Setelah kegagalan politik Islam untuk membangun kekuatan pan-Islamismenya, perjuangan pembebasan kaum muslimin dari kediktatoran penguasa yang despotik dan imperialisme Barat menjadi sangat lokal, yang didasarkan atas nasionalisme kebangsaannya. Pada fase-fase inilah selanjutnya terjadi perubahan besar wajah politik Islam, dari pan-Islamismenya dan kekhalifahan ke bentuk negara yang didasari atas nasionalisme kebangsaan. (Voll, 1999) Walaupun, dalam fase selanjutnya, identitas ke-Islam-an dalam struktur negara-bangsa (nation-state) yang didasarkan atas nasionalisme tersebut, masih terus menjadi perdebatan para pemuka agama (Ulama’) dalam kontek lokal masing-masing, dalam rangka pencarian bentuk dan isi, sebagai akibat dari pengaruh besar arus demokratisasi di belahan dunia ketiga.
Perdebatan tentang bentuk negara dan mekanisme pemerintahan dalam negara yang berdasarkan sunnah Rosul dan doktrin kitab suci al-Qur’an ini, sangat membutuhkan waktu dan penyesuaian-penyesuaian dengan kondisi negara yang didasarkan atas landasan tetitorial geografis, dan kultur masing-masing.
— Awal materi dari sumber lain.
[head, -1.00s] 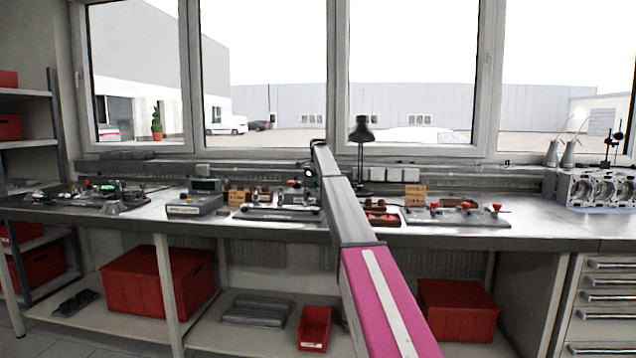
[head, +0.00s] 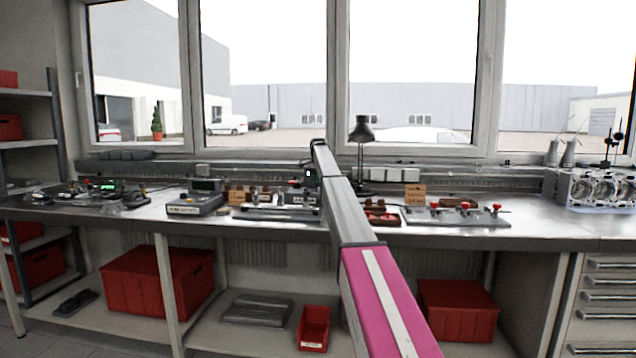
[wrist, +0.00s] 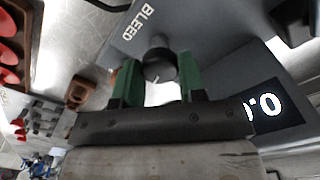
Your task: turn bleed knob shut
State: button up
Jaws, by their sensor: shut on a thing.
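The bleed knob (wrist: 158,62) is a dark round knob with a small pale mark on its face. It stands on a grey housing (wrist: 215,45) beside the white lettering BLEED. My gripper (wrist: 159,80) has its two green fingers on either side of the knob and is shut on it. The dark display (wrist: 268,107) on the housing shows pale digits, partly cut off by my gripper. In the head view my arm reaches over the bench and hides most of the spot where it works, so the knob is not clear there.
A plate with red-topped clamps (head: 455,217) lies to the right, with a black lamp (head: 361,135) behind. An engine block (head: 597,189) stands far right. Bare bench lies before the block.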

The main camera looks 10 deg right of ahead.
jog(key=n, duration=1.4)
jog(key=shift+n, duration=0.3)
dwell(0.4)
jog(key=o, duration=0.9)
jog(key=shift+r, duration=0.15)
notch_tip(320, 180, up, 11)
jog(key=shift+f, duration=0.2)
Sehingga ekspresi atau perwujudan wajah dari politik Islam saat ini, sangat berbeda-beda antar negara muslim yang satu dengan negara muslim yang lainnya.
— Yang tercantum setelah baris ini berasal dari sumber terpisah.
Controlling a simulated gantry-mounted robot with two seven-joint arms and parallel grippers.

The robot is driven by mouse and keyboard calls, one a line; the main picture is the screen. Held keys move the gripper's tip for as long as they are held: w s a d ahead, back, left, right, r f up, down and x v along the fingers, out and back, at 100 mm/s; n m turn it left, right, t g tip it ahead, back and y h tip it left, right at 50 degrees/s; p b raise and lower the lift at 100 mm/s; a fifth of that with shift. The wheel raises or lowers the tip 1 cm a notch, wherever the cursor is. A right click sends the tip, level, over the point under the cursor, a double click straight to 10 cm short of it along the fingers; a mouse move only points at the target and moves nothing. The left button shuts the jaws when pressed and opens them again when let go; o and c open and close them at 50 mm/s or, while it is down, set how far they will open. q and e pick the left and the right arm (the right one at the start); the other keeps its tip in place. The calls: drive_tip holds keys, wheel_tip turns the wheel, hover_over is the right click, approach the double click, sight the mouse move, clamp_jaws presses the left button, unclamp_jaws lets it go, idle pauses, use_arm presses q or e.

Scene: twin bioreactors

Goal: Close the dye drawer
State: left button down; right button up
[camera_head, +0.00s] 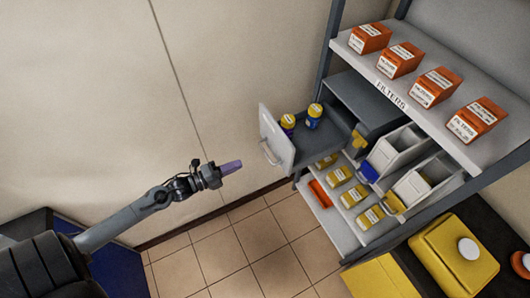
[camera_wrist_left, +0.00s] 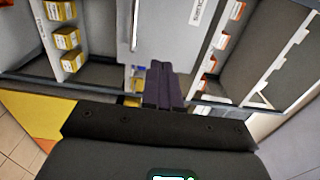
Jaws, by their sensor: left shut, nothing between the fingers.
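The dye drawer (camera_head: 322,144) is pulled out of its grey cabinet in the shelf unit. Its white front panel (camera_head: 276,138) has a pale handle (camera_head: 270,153). Two dye bottles with yellow caps, one purple (camera_head: 288,122) and one blue (camera_head: 314,113), stand inside. My left gripper (camera_head: 236,166) is shut and empty, left of and apart from the drawer front in the head view. In the left wrist view its purple fingers (camera_wrist_left: 164,84) lie together, with a pale panel and handle (camera_wrist_left: 134,26) beyond them. My right gripper is not in view.
Orange filter boxes (camera_head: 422,88) stand on the upper shelf (camera_head: 366,75). A yellow canister (camera_head: 440,258) stands at lower right. The space around my left gripper is clear, with wall behind.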

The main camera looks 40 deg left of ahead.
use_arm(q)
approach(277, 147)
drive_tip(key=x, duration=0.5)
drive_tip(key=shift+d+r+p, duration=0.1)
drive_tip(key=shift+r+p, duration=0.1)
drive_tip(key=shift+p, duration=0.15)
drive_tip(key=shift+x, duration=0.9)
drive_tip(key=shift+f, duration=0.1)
Wacana pembaruan yang dikumandangkan oleh gerbong generasi pasca perjuangan ideologi (Kuntowijoyo, 1991 : 131-134) ini, sangat mengemuka dan menjadi bagian dari strategi perjuangan umat Islam Indonesia.(Effendi, 1998 : 125-164). Tema hangat yang cukup mengundang perhatian publik dalam kaitannya dengan perbincangan persoalan keharusan pembaruan pemikiran Islam di Indonesia adalah apa yang dikemukakan oleh Nurcholish Madjid dan teman-temannya mengenai keharusan melakukan sekularisasi, sebagai upaya desakralisasi dan rasionalisasi kehidupan beragama. Dalam kontek ini, agama tidak hanya dipahami sebagai dimensi yang utuh skral (suci) dengan segala pirantinya. Namun terdapat bagian-bagian yang berubah, karena sifatnya yang sosiologis. Sehingga sekularisasi, menurut Nurcholish adalah jalan yang perlu dilakukan umat Islam, supaya dalam berislam masyarakat dapat membedakan antara fenomena sosial, yang sifatnya berbah-ubah dan fenomena wahyu yang sifatnya transenden. (Rasjidi, 1977)
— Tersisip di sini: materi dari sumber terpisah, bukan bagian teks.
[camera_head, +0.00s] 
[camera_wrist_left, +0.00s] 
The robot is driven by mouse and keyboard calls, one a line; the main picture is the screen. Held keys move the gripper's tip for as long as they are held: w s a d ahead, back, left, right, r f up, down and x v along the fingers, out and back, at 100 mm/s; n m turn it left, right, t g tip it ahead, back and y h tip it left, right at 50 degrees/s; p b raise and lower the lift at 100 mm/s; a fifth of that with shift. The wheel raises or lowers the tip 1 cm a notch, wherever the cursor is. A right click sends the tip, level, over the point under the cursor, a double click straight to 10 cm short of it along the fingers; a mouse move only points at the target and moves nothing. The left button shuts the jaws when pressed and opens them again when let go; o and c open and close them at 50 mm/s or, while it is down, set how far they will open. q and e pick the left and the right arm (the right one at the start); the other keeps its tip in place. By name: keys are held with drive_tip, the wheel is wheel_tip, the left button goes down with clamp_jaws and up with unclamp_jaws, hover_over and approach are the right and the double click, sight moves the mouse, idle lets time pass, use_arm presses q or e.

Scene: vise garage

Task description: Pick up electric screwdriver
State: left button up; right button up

Dalam pandangan Amien Rais, istilah Islamic State atau Negara Islam tidak ada dalam al-Quran maupun dalam Sunnah. Oleh karena itu, menurut Amien Rais, tidak ada perintah dalam Islam untuk menegakkan Negara Islam. Yang ada adalah khilafah, yaitu suatu misi kaum Mislimin yang harus ditegakkan di muka bumi ini untuk memakmurkan sesuai dengan petunjuk dan peraturan Allah swt., maupun Rasul-Nya. Adapun cara pelaksanaanya, lanjut Amien Rais, al-Quran tidak menunjukkan secara terperinci, tetapi dalam bentuk global saja. Amien mencontohkan Saudi Arabia, sebagai suatu negara yang aneh dalam zaman modern ini, dan para pemimpinya menyatakan tidak perlu konstitusi karena mereka sudah mempunyai sandaran syari’ah Islam. Namun, bagi Amien aplikasi syari’ah Islam sendiri di sana begitu sempit, dan jauh dari idealisme Islam itu sendiri. Amien menyebutkan, seperti prinsip-prinsip monarkhi Saudi Arabia itu sendiri sudah bertabrakan dengan prinsip-prinsip ajaran Islam di bidang kemasyarakatan dan politik. (Amien, 1982)
Dalam kontek ini, kedua pemikir tersebut dapat dikatakan paralel dalam gagasannya. Walaupun dalam derivasi instrumentalnya kemudian berbeda-beda. Namun di luar sumbangan gagasan-gagasan sebagaimana yang telah tersebut di atas, wacana-wacana politik Islam sebagai upaya reaktualisasi dan reformulasi teologis politik Islam di Indonesia, yang bermula dari gagasan kedua tokoh tersebut sangatlah menarik untuk diteliti. Karena konsistensinya dalam melakukan reformulasi teologis tentang politik Islam. Misalnya, kontribusi Amien tentang High Politics dan Low Politics, sebagai standar dasar kategorisasi perilaku politisi, Tauhid dengan beragam turunannya yang dijadikan sebagai dasar-dasar etik-moral dalam politik Islam kedua tokoh tersebut, dan lain-lain.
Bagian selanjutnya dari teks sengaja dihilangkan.